1週間レビューしてみて思ったのは、これは本物だ! 使える! ということ。特に、複数人で野外イベントに行くときなんて非常に便利かと。スマホ以外で使える、お互いを探すためのツール。ペットや子どもに迷子札的に装着するのもありです。
まず見た目は、小さなモノクロ液晶ディスプレイが付いている大きめのプラスティックカラビナです。カラビナなので、バックパックやベルトループに装着可能。ディスプレイは暗所で自動的にオレンジに光ります。ディスプレイ上部に充電用のUSBポート(ゴム製のふたつき)あり。ディスプレイ下にはボタンがひとつ。防水なので野外イベントの雨でも平気。ただ、登山アイテムほどのタフさはないので、落下や衝撃には注意。



LynQの最大の魅力はそのシンプルさ。個人的には、ボタンひとつのみという端末はイライラしてしまうのであまり好きではありませが、LynQは平気でした。というのも、ボタンの短押し、長押しでの操作がしっかりしている上に、画面で長押しがわかるようになっているので操作ミスが少なくてすむ。端末に名前を付ける(基本、所持している人の名前を入力)のもボタンひとつで設定するのですが、加速度計が内蔵されているおかげで、端末自体を動かすことでアルファベットをスクロールできるといううまく考えられた作りに! そりゃ、キーボードと比べれば入力に手間取りますけれど、それでもボタンひとつのわりに名前入力にイライラしなかったインターフェースは素直にすごい。
LynQは最大12個まで同期させることが可能ですが、同期させるにはすべての端末を集めて作業する必要があります(知らない人のLynQと誤連携されるのを防ぐため)。なので、野外イベント前にメンバーみんな集まって設定をしておかなくてはなりません。メンバーみんながせーのでボタン押すというタスクはあるものの、連携自体はカンタン。
連携したら、あとは端末のボタンでメンバーをスクロールしてチェック可能。GPSと無線信号のおかげで、メンバーの位置情報をリアルタイムで追うことができます。探したいメンバーを画面に表示させれば、その人がいる方向と距離が表示され、近づくほど表示されているリングが大きくなって(閉じて)いきます。


位置情報の精度をテストするため、家の窓辺にLynQを1つ置き、LynQを1つ手に持って出かけてみました。Google Mapsを位置情報比較として同時に使用。
・家付近の曲がり角から:LynQは0.21キロ、Google Mapsは0.215キロを表示。
・最寄りのバス停から:LynQは1.10キロ、Google Mapsは1.10キロを表示。
・最寄りのスーパーから:LynQは2.02キロ、Google Mapsは2.03キロを表示。

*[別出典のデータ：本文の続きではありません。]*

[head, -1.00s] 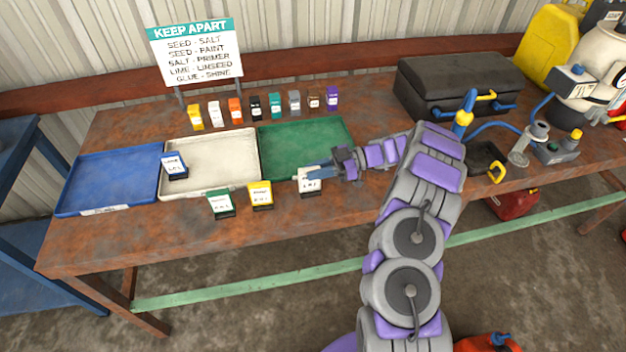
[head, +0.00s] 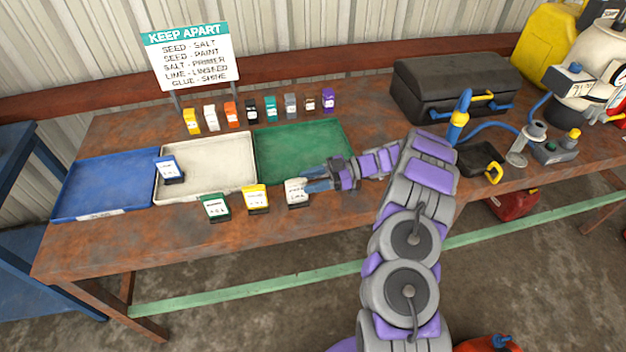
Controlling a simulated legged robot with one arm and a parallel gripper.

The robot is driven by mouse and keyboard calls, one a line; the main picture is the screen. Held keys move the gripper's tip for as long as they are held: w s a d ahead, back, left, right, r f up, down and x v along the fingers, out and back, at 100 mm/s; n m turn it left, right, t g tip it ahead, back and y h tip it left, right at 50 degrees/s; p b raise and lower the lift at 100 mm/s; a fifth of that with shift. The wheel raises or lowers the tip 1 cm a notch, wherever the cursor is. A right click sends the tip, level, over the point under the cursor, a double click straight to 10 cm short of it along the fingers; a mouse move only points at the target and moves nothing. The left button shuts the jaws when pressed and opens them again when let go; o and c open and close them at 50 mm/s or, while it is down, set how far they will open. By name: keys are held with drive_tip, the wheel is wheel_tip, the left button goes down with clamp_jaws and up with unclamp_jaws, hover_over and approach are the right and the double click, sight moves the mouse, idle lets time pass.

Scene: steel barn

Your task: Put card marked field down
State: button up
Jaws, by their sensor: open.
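A white-topped card (head: 297,191) with a dark base stands upright at the table's front edge, below the green tray (head: 338,133). My gripper (head: 314,182) is just right of it, open, its blue-grey fingers close beside or around the card; I cannot tell if they touch it. A yellow card (head: 256,198) and a green card (head: 215,207) stand in line to its left. The lettering on the cards is too small to read, so I cannot tell which is marked field.
A blue tray (head: 95,190) lies at the left. Several small coloured containers (head: 252,110) stand behind the trays. A "Keep apart" sign (head: 190,58) stands at the back. A dark case (head: 455,85) and a blue-yellow tool (head: 458,120) are at the right.

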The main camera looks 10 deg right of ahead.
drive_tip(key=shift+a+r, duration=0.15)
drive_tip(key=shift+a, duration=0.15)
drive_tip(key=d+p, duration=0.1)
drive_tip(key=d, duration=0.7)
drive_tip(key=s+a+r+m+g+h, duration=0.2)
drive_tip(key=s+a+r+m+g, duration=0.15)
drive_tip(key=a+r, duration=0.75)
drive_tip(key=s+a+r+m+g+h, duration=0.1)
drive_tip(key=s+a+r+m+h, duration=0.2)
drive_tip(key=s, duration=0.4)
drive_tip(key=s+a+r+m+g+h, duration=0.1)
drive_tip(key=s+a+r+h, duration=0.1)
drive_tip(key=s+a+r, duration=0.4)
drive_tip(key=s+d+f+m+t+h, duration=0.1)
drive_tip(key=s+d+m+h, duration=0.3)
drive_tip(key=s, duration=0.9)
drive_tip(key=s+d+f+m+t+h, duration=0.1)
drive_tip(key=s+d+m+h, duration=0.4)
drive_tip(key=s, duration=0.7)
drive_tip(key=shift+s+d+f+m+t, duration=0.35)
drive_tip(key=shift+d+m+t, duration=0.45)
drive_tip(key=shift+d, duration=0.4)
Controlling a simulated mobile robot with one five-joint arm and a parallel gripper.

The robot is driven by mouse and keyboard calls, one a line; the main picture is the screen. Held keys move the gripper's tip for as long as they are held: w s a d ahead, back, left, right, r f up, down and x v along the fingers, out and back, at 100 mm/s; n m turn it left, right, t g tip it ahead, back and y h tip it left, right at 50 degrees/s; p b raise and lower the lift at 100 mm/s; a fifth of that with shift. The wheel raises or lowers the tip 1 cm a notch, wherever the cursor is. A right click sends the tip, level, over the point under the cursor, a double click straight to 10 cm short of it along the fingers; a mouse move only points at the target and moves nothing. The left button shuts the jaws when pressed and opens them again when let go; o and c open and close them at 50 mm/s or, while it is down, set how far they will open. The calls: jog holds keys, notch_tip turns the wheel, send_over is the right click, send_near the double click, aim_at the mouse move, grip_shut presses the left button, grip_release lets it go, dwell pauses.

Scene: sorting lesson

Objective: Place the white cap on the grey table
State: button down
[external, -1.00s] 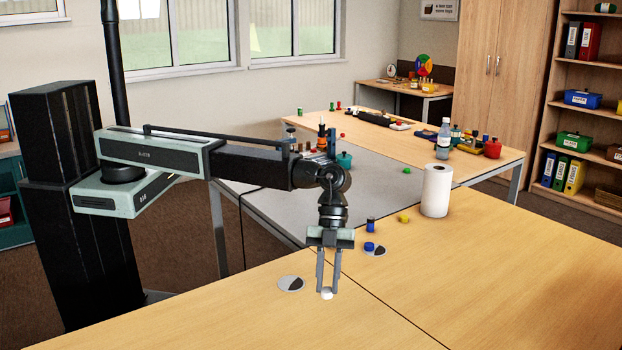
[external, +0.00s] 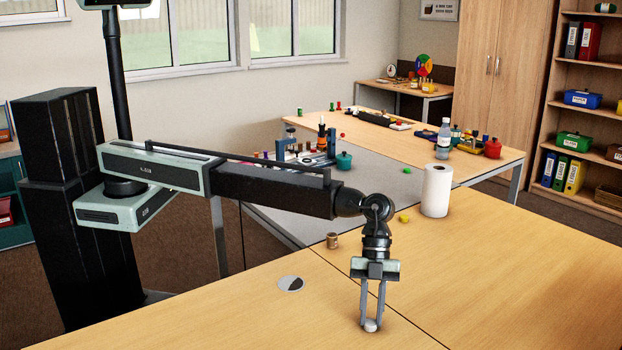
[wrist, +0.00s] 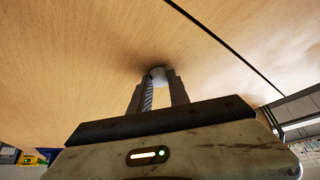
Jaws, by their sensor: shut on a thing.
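The cap also shows between the fingertips in the wrist view (wrist: 158,72). Whether it touches the wood I cannot tell. The grey table (external: 378,176) is farther back, behind my arm, which hides part of it.
A white paper roll (external: 436,190) stands right of my arm, with a yellow piece (external: 404,218) beside it. A small brown pot (external: 332,240) and a grey-and-black disc (external: 290,284) lie left of my gripper. The front right wood is clear.

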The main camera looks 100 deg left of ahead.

Google Mapsとの誤差はほぼなし。というのも、LynQも他のナビ系端末と同じGPSを使っているので当たり前っちゃ当たり前ですけれど。GPS衛星には数メートルの誤差あり。また端末が遠くにある場合、その距離をかなり正確に表示できるものの、近づくと(33フィート=約10m以内に入ると)GPSでは「近くにいる」という認識になります。LynQに限らず、これはナビあるある。ただ、LynQで人を探している場合、この近さまでくると「おーい!」と相手の名前を叫べば見つかる範囲なので特に困らないかと。
これでおわかりかと思いますが、バックパックやスマートフォンの紛失防止タグとしてLynQを使うことはできないということです。また、探している相手が怪我をしている、意識がないということも想定されておらず、LynQはあくまでも緊急用ツールではないということです。また、GPS衛星がうまく感知できない屋内に弱い。初代プロダクトあるあるで、使用制限や改良の余地はあるとは思いますが、スマホ以外でお互いを見つけるツールとして便利なのは間違いなし!
まとめ
・ボタン1つなのに、このインターフェースの使い勝手のよさはお見事。
・モバイル通信、WiFi不要、データ通信プラン不要。
・防水だけどプラスティック製ということを忘れずに。
・ガンガン使用する場合のバッテリー持ちは24時間。
・最大12端末まで連携可能で、3マイル内で使用可能。
・33フィート内に近づくと感知できず。
・GPS衛星を利用しているので、基本は屋外使用を想定。